> [Written task] Check every line of the material below for the string "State", and return the ones that have it.

> [Record list]

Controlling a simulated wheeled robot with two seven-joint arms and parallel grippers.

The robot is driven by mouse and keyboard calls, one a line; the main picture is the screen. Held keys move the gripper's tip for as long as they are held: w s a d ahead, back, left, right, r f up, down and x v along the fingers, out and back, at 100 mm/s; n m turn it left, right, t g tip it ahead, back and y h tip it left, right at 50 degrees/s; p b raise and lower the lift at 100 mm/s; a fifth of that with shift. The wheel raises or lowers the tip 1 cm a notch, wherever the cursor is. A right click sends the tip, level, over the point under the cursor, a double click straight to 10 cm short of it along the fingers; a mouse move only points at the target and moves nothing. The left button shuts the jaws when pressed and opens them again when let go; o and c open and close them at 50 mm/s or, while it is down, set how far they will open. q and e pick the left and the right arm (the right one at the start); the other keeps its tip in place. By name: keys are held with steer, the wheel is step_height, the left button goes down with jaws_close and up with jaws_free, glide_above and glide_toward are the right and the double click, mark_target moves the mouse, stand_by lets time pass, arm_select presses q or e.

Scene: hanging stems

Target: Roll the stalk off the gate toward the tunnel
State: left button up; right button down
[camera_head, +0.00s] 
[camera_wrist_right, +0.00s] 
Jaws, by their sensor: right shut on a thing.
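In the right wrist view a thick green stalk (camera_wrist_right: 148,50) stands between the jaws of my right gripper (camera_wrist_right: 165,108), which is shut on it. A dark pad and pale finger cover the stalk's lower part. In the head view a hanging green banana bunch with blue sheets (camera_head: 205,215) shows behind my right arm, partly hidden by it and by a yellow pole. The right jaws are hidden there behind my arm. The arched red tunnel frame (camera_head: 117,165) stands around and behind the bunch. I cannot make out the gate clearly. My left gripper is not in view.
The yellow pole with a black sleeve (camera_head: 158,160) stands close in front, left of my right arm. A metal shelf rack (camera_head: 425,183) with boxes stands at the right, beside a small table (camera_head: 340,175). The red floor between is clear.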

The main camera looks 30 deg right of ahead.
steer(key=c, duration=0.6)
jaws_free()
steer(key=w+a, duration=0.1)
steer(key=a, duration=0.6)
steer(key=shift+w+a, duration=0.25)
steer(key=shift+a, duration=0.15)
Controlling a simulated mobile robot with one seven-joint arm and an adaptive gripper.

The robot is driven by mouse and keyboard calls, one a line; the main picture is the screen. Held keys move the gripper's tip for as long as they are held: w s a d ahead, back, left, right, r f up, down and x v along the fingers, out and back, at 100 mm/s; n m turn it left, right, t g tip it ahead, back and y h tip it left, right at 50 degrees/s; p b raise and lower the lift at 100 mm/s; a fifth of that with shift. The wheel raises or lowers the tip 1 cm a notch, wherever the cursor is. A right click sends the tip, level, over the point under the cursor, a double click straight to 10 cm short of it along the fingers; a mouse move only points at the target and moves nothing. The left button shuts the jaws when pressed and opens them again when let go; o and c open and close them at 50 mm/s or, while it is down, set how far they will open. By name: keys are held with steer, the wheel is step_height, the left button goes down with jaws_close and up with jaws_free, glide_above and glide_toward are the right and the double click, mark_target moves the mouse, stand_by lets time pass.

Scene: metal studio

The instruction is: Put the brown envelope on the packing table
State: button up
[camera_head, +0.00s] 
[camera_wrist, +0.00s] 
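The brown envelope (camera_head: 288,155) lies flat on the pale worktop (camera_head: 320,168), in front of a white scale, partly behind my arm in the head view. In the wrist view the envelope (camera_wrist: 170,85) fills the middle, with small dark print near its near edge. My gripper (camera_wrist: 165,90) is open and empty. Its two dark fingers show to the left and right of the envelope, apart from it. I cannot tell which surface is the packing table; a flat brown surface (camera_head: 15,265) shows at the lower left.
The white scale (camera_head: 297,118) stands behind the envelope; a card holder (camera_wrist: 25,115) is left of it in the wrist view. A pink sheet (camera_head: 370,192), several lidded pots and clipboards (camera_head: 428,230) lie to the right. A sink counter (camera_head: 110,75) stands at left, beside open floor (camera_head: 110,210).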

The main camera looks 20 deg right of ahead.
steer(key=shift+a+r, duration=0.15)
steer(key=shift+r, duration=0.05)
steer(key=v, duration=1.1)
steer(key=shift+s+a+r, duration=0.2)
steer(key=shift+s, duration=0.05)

> [Exercise response]
State: left button up; right button down
State: button up

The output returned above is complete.